◆ Available data:
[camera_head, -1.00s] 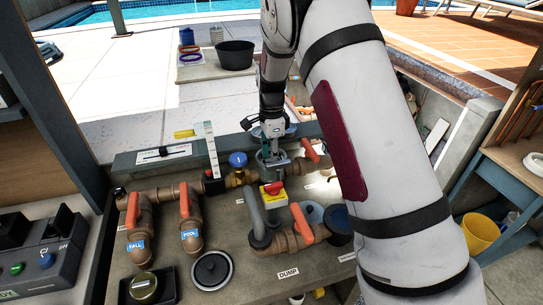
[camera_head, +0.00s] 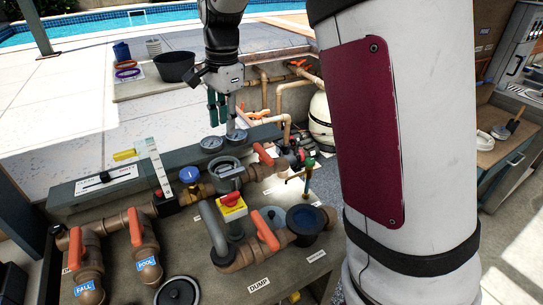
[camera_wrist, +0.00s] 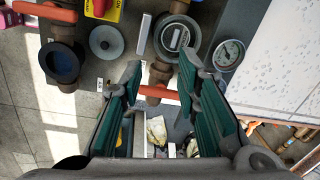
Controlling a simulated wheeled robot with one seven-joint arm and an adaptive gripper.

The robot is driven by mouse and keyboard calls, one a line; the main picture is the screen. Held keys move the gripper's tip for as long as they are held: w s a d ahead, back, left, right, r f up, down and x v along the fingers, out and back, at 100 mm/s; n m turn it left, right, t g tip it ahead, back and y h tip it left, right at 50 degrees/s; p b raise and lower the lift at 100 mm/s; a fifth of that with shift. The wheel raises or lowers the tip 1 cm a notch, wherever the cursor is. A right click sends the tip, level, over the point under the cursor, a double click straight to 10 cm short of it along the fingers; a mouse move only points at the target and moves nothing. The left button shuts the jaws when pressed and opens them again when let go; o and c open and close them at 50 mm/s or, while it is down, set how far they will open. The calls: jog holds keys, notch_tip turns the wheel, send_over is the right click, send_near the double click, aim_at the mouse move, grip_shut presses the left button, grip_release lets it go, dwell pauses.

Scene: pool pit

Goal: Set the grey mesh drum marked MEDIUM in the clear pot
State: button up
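A round pot (camera_head: 213,181) stands among the pipes behind the red-and-yellow switch. A grey round piece with a bar across its top (camera_head: 231,171) sits inside its rim, looking like the grey drum. In the wrist view it shows from above, with a pale label (camera_wrist: 176,37) too small to read. The pot's clear wall is hard to make out. My gripper (camera_head: 222,121) is raised behind and above the pot, apart from it. Its teal-padded fingers are spread with nothing between them in the wrist view (camera_wrist: 160,70).
A black bucket (camera_head: 174,67), a blue cylinder (camera_head: 121,50) and a pale cylinder (camera_head: 153,47) stand on a far board. A dark lid (camera_head: 178,291) lies in front.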

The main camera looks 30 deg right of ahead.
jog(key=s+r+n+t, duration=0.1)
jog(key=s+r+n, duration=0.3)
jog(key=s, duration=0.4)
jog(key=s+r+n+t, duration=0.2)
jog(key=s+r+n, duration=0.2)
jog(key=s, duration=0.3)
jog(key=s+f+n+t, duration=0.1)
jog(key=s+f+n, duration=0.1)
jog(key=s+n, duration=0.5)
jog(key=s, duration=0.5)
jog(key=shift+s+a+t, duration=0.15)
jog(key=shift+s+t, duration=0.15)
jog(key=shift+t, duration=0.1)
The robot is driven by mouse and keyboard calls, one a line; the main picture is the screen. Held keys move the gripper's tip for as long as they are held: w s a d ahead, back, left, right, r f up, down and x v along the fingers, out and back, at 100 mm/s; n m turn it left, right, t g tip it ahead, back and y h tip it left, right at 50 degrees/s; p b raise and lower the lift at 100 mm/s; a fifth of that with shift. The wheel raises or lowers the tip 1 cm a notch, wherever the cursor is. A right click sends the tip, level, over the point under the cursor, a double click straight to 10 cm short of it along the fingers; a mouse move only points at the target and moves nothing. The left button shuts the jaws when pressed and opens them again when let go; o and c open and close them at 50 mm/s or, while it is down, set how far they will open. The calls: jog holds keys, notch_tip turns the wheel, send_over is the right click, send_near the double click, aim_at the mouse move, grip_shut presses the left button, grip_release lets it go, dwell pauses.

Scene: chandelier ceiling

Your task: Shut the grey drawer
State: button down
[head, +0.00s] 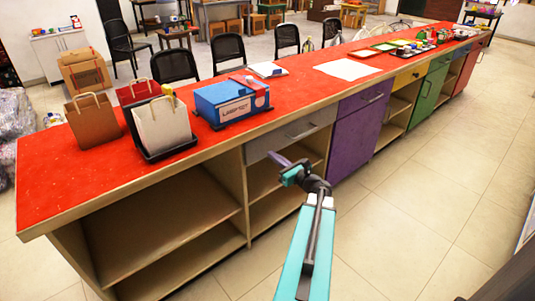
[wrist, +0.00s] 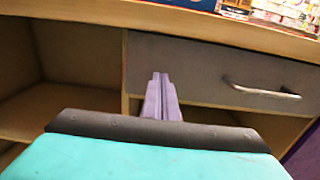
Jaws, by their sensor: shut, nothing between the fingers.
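The grey drawer (head: 272,143) sits under the red counter top, between an open shelf bay and a purple door. Its front with a metal bar handle (wrist: 262,91) fills the upper right of the wrist view. The front looks close to flush with the counter; I cannot tell if a small gap is left. My gripper (head: 275,156) is shut and empty, its purple fingers (wrist: 161,80) pointing at the left part of the drawer front, left of the handle. I cannot tell whether the fingertips touch it.
The long counter (head: 60,185) has open shelves below the drawer and at the left. A purple door (head: 355,130) is right of the drawer. A blue box (head: 230,100) and paper bags (head: 162,127) stand on top. The tiled floor (head: 430,220) at the right is clear.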

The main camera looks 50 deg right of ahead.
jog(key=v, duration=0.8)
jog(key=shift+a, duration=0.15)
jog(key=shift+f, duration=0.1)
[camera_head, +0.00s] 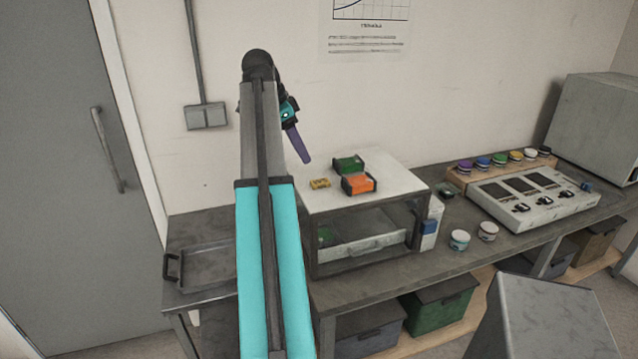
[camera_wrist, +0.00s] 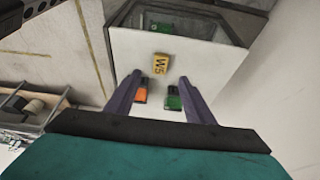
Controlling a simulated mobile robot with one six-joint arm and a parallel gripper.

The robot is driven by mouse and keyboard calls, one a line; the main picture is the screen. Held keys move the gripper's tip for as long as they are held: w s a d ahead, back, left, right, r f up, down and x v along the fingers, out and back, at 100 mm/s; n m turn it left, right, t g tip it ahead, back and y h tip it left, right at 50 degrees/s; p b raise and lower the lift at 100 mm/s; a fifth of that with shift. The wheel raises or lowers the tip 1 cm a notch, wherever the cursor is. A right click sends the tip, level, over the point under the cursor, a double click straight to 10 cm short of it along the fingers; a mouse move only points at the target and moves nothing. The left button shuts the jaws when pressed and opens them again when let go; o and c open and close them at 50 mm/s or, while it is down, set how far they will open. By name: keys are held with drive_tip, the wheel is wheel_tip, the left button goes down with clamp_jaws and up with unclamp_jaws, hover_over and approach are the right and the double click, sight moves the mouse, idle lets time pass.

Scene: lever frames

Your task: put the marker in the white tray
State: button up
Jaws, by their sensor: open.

◆ Work required: Transcribe every line in the entries above, taking out only the images.

◆ Result below:
[camera_head, -1.00s] 
[camera_head, +0.00s] 
[camera_wrist, +0.00s] 
Controlling a simulated wheeled robot with one seven-joint arm and an adaptive gripper.

The robot is driven by mouse and keyboard calls, one a line; the main picture is the screen. Held keys move the gripper's tip for as long as they are held: w s a d ahead, back, left, right, r f up, down and x v along the fingers, out and back, at 100 mm/s; n m turn it left, right, t g tip it ahead, back and y h tip it left, right at 50 degrees/s; p b raise and lower the lift at 100 mm/s; a fifth of that with shift. The wheel raises or lowers the tip 1 cm a notch, wherever the cursor is. A right click sends the tip, level, over the point under the cursor, a double click straight to 10 cm short of it along the fingers; a mouse move only points at the target and moves nothing. The left button shuts the jaws when pressed and opens them again when let go; o and c open and close them at 50 mm/s or, while it is down, set how far they will open. The calls: jog holds keys, notch_tip turns the wheel, send_over is the right click, send_near the double click, aim_at the mouse move, grip_shut presses the left button, grip_release lets it go, dwell pauses.

Scene: pool pit

Goal: Set the grey mesh drum marked MEDIUM in the clear pot
State: button up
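A round pot (camera_head: 213,181) stands among the pipes behind the red-and-yellow switch. A grey round piece with a bar across its top (camera_head: 231,171) sits inside its rim, looking like the grey drum. In the wrist view it shows from above, with a pale label (camera_wrist: 176,37) too small to read. The pot's clear wall is hard to make out. My gripper (camera_head: 222,121) is raised behind and above the pot, apart from it. Its teal-padded fingers are spread with nothing between them in the wrist view (camera_wrist: 160,70).
A black bucket (camera_head: 174,67), a blue cylinder (camera_head: 121,50) and a pale cylinder (camera_head: 153,47) stand on a far board. A dark lid (camera_head: 178,291) lies in front.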

The main camera looks 30 deg right of ahead.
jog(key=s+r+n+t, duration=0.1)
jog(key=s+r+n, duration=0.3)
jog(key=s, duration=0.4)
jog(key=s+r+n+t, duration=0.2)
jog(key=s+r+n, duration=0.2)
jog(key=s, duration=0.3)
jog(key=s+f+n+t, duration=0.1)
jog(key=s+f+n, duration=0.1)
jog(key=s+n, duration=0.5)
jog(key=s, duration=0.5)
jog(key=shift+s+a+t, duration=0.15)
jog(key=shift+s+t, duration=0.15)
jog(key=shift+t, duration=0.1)
The robot is driven by mouse and keyboard calls, one a line; the main picture is the screen. Held keys move the gripper's tip for as long as they are held: w s a d ahead, back, left, right, r f up, down and x v along the fingers, out and back, at 100 mm/s; n m turn it left, right, t g tip it ahead, back and y h tip it left, right at 50 degrees/s; p b raise and lower the lift at 100 mm/s; a fifth of that with shift. The wheel raises or lowers the tip 1 cm a notch, wherever the cursor is. A right click sends the tip, level, over the point under the cursor, a double click straight to 10 cm short of it along the fingers; a mouse move only points at the target and moves nothing. The left button shuts the jaws when pressed and opens them again when let go; o and c open and close them at 50 mm/s or, while it is down, set how far they will open. The calls: jog holds keys, notch_tip turns the wheel, send_over is the right click, send_near the double click, aim_at the mouse move, grip_shut presses the left button, grip_release lets it go, dwell pauses.

Scene: chandelier ceiling

Your task: Shut the grey drawer
State: button down
[head, +0.00s] 
[wrist, +0.00s] 
Jaws, by their sensor: shut, nothing between the fingers.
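The grey drawer (head: 272,143) sits under the red counter top, between an open shelf bay and a purple door. Its front with a metal bar handle (wrist: 262,91) fills the upper right of the wrist view. The front looks close to flush with the counter; I cannot tell if a small gap is left. My gripper (head: 275,156) is shut and empty, its purple fingers (wrist: 161,80) pointing at the left part of the drawer front, left of the handle. I cannot tell whether the fingertips touch it.
The long counter (head: 60,185) has open shelves below the drawer and at the left. A purple door (head: 355,130) is right of the drawer. A blue box (head: 230,100) and paper bags (head: 162,127) stand on top. The tiled floor (head: 430,220) at the right is clear.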

The main camera looks 50 deg right of ahead.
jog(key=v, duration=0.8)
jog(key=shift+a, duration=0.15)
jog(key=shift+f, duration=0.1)
[camera_head, +0.00s] 
[camera_wrist, +0.00s] 
Controlling a simulated mobile robot with one six-joint arm and a parallel gripper.

The robot is driven by mouse and keyboard calls, one a line; the main picture is the screen. Held keys move the gripper's tip for as long as they are held: w s a d ahead, back, left, right, r f up, down and x v along the fingers, out and back, at 100 mm/s; n m turn it left, right, t g tip it ahead, back and y h tip it left, right at 50 degrees/s; p b raise and lower the lift at 100 mm/s; a fifth of that with shift. The wheel raises or lowers the tip 1 cm a notch, wherever the cursor is. A right click sends the tip, level, over the point under the cursor, a double click straight to 10 cm short of it along the fingers; a mouse move only points at the target and moves nothing. The left button shuts the jaws when pressed and opens them again when let go; o and c open and close them at 50 mm/s or, while it is down, set how far they will open. By name: keys are held with drive_tip, the wheel is wheel_tip, the left button goes down with clamp_jaws and up with unclamp_jaws, hover_over and approach are the right and the double click, sight moves the mouse, idle lets time pass.

Scene: lever frames

Your task: put the marker in the white tray
State: button up
Jaws, by their sensor: open.

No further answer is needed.